BEGIN

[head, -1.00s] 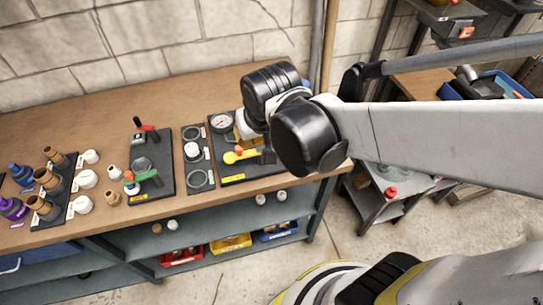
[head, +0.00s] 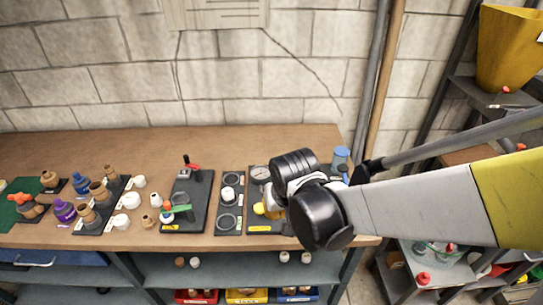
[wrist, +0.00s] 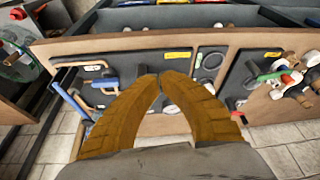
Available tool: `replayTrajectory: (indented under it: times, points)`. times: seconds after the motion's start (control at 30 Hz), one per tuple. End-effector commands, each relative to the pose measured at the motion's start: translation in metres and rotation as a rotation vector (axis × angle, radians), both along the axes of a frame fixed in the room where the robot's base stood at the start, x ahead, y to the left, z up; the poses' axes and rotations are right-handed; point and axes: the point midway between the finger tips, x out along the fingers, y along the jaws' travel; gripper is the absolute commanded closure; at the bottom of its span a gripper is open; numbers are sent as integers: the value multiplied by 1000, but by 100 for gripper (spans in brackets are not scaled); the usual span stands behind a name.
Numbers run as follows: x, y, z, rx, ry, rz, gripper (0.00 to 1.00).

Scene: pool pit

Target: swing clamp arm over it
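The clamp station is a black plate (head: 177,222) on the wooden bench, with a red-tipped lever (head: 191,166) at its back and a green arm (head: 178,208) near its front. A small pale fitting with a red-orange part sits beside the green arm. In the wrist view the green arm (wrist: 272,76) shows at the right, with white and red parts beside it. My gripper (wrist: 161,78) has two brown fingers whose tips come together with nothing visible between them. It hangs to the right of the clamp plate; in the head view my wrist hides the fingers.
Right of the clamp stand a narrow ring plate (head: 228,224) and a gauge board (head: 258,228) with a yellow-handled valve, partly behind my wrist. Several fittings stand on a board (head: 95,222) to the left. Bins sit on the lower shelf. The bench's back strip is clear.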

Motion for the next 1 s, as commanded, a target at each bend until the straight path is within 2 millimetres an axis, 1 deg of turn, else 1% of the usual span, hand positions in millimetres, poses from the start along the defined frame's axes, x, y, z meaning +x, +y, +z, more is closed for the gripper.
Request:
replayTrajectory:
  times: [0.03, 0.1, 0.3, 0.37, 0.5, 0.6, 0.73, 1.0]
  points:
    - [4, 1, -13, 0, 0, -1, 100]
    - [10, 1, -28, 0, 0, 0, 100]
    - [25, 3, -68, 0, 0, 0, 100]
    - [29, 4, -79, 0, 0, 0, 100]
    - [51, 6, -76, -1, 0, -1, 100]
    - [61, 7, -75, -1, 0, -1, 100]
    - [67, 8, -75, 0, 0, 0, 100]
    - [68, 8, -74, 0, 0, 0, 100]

END
BEGIN

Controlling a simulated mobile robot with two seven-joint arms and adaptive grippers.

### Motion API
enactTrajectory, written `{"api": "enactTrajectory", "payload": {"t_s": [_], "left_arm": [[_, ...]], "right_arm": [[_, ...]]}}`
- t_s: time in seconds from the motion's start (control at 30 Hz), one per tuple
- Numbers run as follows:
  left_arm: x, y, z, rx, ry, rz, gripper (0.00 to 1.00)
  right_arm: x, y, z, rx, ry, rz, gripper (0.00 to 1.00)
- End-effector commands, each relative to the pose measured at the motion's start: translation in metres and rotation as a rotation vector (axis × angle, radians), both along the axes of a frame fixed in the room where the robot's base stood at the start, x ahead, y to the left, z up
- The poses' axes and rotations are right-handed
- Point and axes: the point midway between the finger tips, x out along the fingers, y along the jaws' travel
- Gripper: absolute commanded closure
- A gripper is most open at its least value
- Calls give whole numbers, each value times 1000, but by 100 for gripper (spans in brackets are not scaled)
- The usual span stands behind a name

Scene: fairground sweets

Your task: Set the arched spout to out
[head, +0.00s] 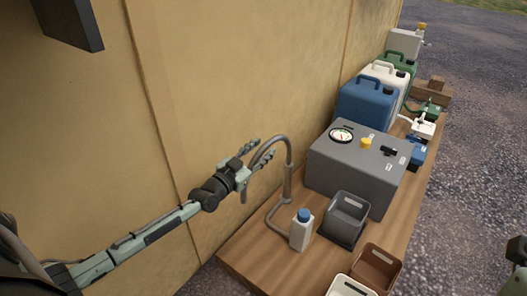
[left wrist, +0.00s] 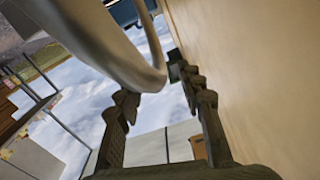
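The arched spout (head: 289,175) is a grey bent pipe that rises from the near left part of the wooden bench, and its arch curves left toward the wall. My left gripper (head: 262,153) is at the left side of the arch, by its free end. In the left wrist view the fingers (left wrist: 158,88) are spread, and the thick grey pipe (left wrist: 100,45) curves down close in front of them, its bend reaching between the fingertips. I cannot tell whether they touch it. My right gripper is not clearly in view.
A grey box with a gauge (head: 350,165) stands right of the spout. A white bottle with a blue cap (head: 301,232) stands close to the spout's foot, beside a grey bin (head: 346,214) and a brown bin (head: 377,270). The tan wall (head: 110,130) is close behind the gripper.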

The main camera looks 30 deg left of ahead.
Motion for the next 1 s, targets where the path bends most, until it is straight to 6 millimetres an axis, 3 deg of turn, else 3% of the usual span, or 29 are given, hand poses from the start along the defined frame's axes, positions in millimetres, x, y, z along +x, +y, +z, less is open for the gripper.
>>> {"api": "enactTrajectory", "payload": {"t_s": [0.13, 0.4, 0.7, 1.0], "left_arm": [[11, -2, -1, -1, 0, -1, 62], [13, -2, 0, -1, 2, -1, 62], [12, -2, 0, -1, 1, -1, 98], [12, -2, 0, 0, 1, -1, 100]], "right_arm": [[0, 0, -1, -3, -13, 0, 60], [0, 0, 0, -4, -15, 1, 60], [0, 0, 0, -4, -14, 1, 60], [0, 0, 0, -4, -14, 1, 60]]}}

END

What this task involves>
Begin with the line containing "Scene: pool pit", end with the line containing "Motion for the next 1 s, as", and repeat every line in that stretch exactly.

Task solution>
Scene: pool pit

Target: swing clamp arm over it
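The clamp station is a black plate (head: 177,222) on the wooden bench, with a red-tipped lever (head: 191,166) at its back and a green arm (head: 178,208) near its front. A small pale fitting with a red-orange part sits beside the green arm. In the wrist view the green arm (wrist: 272,76) shows at the right, with white and red parts beside it. My gripper (wrist: 161,78) has two brown fingers whose tips come together with nothing visible between them. It hangs to the right of the clamp plate; in the head view my wrist hides the fingers.
Right of the clamp stand a narrow ring plate (head: 228,224) and a gauge board (head: 258,228) with a yellow-handled valve, partly behind my wrist. Several fittings stand on a board (head: 95,222) to the left. Bins sit on the lower shelf. The bench's back strip is clear.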

Motion for the next 1 s, as commanded, a target at each bend until the straight path is within 2 millimetres an axis, 1 deg of turn, else 1% of the usual span, hand positions in millimetres, poses from the start along the defined frame's axes, x, y, z meaning +x, +y, +z, more is closed for the gripper.

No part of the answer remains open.